I guess the only way for you to find out whether there is any merit to Ralph's approach would be to go to RMAF and visit every room with Ralph's amps so you can hear them on different speakers and form your own opinion. I know that's a lot to ask. If you decide to do it, I very much look forward to meeting you. I'll be using Ralph's amps in Room 1100, please introduce yourself.

I will be at RMAF in October and I plan on visiting every room that is using Atma-Sphere amps so I can hear the amps with different speakers and form my own opinions. It will be interesting to see what speakers are going to be used with Atma-Sphere amps.

Sweet!
 
Last edited:
Fransisco-I know you are correct that the VS115 output impedance is higher than the KSA-250, but I have no idea with respect to the impedance of the active 14" driver in the BP7000SC.

My understanding is that the subwoofer amp is getting its signal from the amplifier's output voltage. The input impedance of the subwoofer amp is probably in the thousands of ohms (so it sees very little current and therefore very little wattage), possibly in parallel with a passively-driven woofer or woofers in the Def Tech speaker, and possibly in parallel with a passive high-pass filter.

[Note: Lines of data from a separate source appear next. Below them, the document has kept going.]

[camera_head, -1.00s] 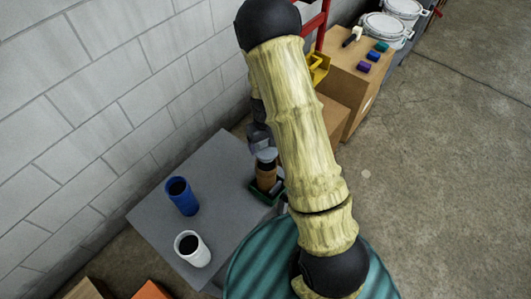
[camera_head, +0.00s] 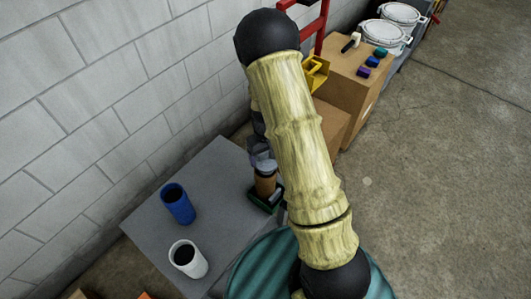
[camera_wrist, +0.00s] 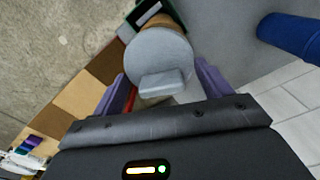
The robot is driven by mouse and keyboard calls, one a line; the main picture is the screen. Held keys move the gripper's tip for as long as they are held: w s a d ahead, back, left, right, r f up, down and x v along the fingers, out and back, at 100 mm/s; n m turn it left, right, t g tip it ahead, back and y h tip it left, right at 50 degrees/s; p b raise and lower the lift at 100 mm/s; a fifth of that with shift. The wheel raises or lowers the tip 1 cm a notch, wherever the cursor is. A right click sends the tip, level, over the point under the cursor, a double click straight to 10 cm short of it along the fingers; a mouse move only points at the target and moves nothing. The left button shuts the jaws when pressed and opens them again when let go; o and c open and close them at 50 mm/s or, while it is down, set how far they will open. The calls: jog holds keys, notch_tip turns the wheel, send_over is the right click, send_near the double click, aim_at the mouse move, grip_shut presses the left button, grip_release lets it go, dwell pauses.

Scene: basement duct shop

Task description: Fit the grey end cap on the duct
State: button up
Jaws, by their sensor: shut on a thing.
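The grey end cap (camera_wrist: 158,62), a round disc with a raised tab, is between the purple fingers of my gripper (camera_wrist: 164,88) in the wrist view. My gripper is shut on it. The brown duct (camera_head: 265,186) stands upright in a dark green holder (camera_head: 259,203) on the grey table. The cap is over the duct's upper end, and only a strip of the duct (camera_wrist: 160,19) shows behind it in the wrist view. I cannot tell whether the cap is seated or just above the rim. My arm partly hides the gripper in the head view.
A blue cup (camera_head: 178,206) and a white cup (camera_head: 188,260) stand on the grey table (camera_head: 222,185), left of the duct. A block wall (camera_head: 90,110) runs behind. Cardboard boxes (camera_head: 345,90) with small coloured blocks stand beyond. A teal ribbed surface (camera_head: 262,268) is near the front.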

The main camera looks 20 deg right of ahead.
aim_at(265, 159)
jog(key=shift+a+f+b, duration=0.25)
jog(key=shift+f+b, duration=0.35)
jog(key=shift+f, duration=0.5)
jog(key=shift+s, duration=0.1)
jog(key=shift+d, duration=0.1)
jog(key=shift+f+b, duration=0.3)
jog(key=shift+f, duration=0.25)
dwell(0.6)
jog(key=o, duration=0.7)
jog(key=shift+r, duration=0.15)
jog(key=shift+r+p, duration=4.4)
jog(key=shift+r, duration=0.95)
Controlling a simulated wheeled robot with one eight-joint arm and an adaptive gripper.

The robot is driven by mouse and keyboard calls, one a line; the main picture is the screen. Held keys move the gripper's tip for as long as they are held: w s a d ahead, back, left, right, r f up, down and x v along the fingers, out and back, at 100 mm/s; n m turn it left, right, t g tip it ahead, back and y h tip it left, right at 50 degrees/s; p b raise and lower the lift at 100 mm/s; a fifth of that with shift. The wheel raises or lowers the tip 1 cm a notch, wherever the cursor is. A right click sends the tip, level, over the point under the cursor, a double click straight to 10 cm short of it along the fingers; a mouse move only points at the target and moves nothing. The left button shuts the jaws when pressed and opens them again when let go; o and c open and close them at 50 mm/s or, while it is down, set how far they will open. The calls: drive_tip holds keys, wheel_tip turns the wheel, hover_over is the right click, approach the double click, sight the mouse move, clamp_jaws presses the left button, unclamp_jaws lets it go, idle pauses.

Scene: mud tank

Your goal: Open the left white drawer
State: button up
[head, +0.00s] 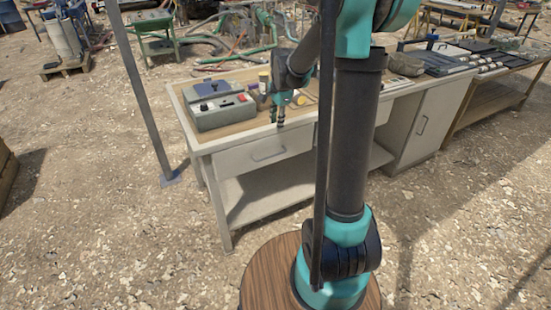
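The left white drawer (240,162) is in the front of a white workbench, below its top. It looks shut, its front in line with the bench frame. A pale bar handle (268,154) sits across its middle. My gripper (277,119) points down at the bench's front edge, above the drawer and its handle and apart from the handle. Its two dark fingertips show a small gap with nothing seen between them.
A grey control box (218,107) with knobs stands on the bench's left end, near my gripper. A white cabinet door (421,126) is at the bench's right. A metal post (143,95) stands left of the bench. The gravel ground in front is mostly clear.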

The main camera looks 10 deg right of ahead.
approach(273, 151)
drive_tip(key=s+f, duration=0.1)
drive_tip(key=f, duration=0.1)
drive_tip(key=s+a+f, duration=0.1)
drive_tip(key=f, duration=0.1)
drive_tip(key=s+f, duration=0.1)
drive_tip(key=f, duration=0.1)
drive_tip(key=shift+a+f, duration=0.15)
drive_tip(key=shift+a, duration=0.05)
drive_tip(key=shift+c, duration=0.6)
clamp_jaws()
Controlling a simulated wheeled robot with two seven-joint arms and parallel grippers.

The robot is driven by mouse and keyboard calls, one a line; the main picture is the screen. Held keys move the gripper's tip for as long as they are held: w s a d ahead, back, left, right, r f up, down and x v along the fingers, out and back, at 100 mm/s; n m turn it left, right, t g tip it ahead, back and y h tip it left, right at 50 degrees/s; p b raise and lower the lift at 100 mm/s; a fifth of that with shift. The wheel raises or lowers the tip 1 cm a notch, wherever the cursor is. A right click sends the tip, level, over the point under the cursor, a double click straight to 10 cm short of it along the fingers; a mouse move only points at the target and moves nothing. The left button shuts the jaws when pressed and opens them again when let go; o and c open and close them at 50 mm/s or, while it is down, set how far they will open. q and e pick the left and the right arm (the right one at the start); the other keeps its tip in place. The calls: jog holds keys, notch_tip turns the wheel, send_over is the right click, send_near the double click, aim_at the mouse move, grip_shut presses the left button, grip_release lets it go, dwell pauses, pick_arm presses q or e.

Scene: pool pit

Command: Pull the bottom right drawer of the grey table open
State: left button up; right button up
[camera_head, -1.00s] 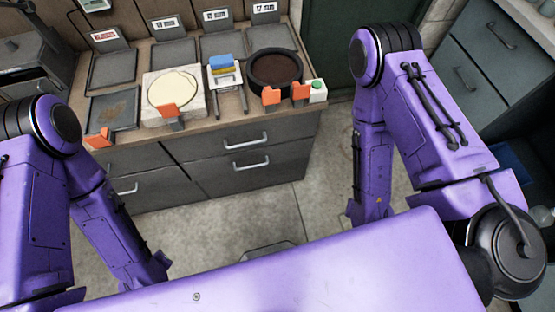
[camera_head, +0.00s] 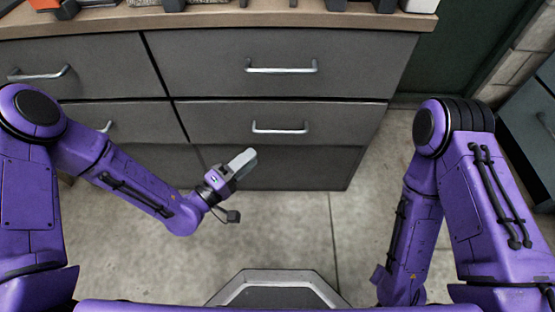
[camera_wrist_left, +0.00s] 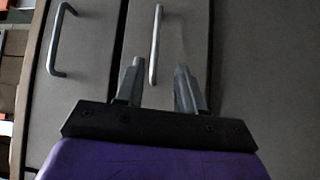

The Krell is a constant-voltage amp, while the voltage that the Audio Research amp puts out varies somewhat with the load. The AR amp is putting out a bit higher voltage into the speaker's impedance peaks, and if there's an impedance peak and/or rise in the bass region (perhaps due to a highpass filter - I really don't know the details of what Def Tech is doing), then the voltage input into the subwoofer amp is modified accordingly, and would probably be higher than its output into an 8-ohm load. That would be my guess as to why the Def Tech had more bass with the AR amp than with the Krell.

When using a power paradigm amp/speaker combination with a subwoofer system, I've opted for line-level rather than speaker-level inputs for the subwoofer amp. Imo that's the better tool for that job in that situation.
 
Last edited:
I firmly believe that people who have tube amps do enjoy their sound more than equiv. transistors. The simple explanation of that, which is re-enforced in my mind in this thread, is that the improvement comes from implicit EQ created in this combination of amp+speaker which in that room and with their ears is a positive. I believe it is less accurate to what is in the source but that may not a priority for the listener.

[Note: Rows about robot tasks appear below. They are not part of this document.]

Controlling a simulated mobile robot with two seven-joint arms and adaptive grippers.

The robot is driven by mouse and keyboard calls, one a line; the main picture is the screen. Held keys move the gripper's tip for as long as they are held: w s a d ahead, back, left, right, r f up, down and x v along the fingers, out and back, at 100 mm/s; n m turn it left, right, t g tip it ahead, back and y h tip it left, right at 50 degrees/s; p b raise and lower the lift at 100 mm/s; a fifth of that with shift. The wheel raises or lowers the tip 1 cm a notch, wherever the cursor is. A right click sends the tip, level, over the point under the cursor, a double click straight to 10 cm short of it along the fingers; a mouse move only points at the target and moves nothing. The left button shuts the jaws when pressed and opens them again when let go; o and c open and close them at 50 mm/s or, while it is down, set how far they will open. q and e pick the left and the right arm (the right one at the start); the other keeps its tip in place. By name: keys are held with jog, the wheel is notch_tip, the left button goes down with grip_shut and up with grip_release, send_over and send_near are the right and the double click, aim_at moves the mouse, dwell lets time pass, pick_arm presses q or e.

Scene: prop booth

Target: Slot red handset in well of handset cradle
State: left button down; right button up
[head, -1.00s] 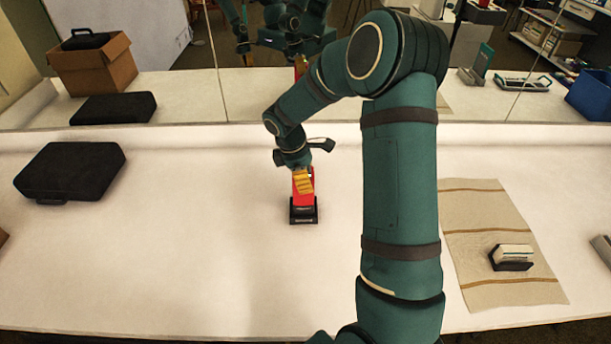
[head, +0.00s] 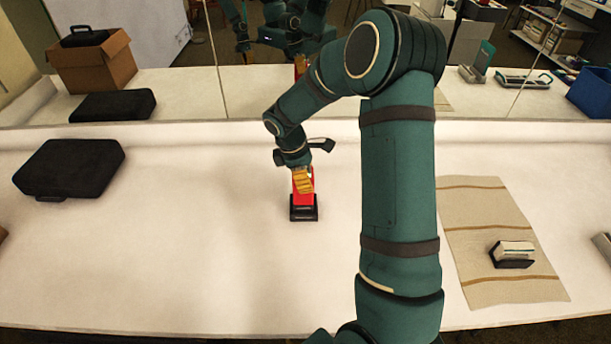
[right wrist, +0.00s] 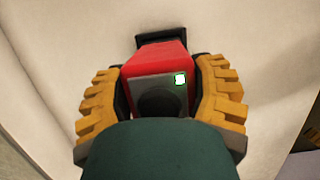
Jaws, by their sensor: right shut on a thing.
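The red handset (head: 303,199) stands upright above the middle of the white table. My right gripper (head: 304,180), with yellow fingers, is shut on its upper part. The black handset cradle (head: 304,214) sits on the table directly under the handset. The handset's lower end meets or overlaps the cradle in the head view; I cannot tell how deep it sits in the well. In the right wrist view the red handset (right wrist: 162,58) lies between both fingers, its grey end towards me. The black cradle (right wrist: 175,38) shows beyond it. My left gripper is not in view.
A black case (head: 70,168) lies at the left. A striped beige cloth (head: 485,215) at the right bears a black holder with a pale block (head: 514,250). A mirror along the back reflects the booth. The table around the cradle is clear.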

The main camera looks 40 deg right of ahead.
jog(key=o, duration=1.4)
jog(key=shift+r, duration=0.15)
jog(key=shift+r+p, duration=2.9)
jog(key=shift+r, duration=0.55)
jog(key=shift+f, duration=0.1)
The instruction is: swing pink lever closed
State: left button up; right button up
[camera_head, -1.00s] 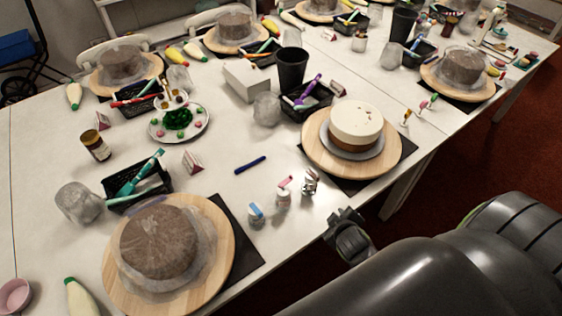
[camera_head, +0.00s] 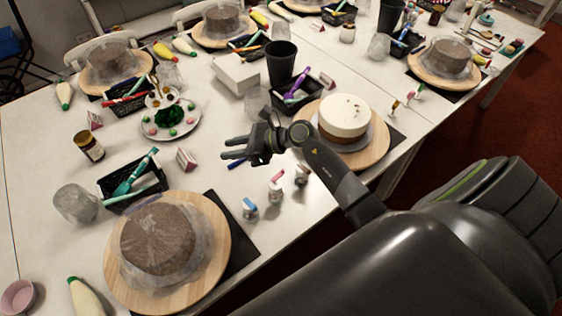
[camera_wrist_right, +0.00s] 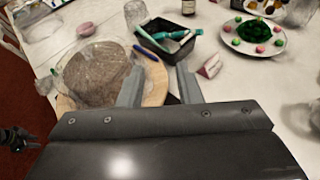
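The pink lever (camera_head: 277,176) sits on top of a small pale dispenser (camera_head: 275,191) near the table's front edge, and it is tilted up. A similar one with a blue lever (camera_head: 249,204) stands to its left, and a metallic one (camera_head: 301,175) stands to its right. My right gripper (camera_head: 223,148) is open and empty above the table, behind and left of the pink lever. Its two spread fingers also show in the right wrist view (camera_wrist_right: 160,78), where I cannot make out the pink lever. A dark gripper, seemingly my left (camera_wrist_right: 15,138), shows at that view's left edge; its fingers are unclear.
A wrapped cake on a wooden turntable (camera_head: 218,275) stands front left, and a cream-topped cake (camera_head: 345,115) stands right of my forearm. A black basket (camera_head: 151,203), a plate of sweets (camera_head: 190,125) and a black cup (camera_head: 281,62) stand around.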

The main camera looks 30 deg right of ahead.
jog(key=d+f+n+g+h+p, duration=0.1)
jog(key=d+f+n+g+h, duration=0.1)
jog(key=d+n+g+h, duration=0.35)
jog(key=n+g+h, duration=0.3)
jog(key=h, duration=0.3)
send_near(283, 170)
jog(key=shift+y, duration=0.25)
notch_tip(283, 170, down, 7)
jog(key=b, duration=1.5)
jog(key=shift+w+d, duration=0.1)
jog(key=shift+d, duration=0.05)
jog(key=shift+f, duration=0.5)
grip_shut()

One designer's goal may be to deliver to the listener's ears, as accurately as possible, the exact waveforms that are on the recording, no more and no less.

A second designer's goal may be to replicate, as closely as possible, the perception of listening to a live performance.

Which is correct?

Or, are they both the same, just expressed differently? Intuition and common sense tell us that they are indeed one and the same goal, but in this case intuition and common sense mislead us.

Consider in-room reflections. Good or bad? The first designer would say such reflections are bad, because they are not a part of the recording and therefore are, by definition, unwanted noise and/or distortion. This view makes sense.

The second designer would say reflections are good (if done right), because they enhance the subjective realism of the listening experience. This view takes a very long time to explain, the reflections can't be too much this or too much that, and in the end it's a convoluted theory that utterly fails to have the elegant simplicity of the first. How can the second designer embrace room reflections and lay any claim to accuracy? And isn't accuracy what matters most?

So... what would Toole say? Whatever it is, it would probably take him a whole book to say it all.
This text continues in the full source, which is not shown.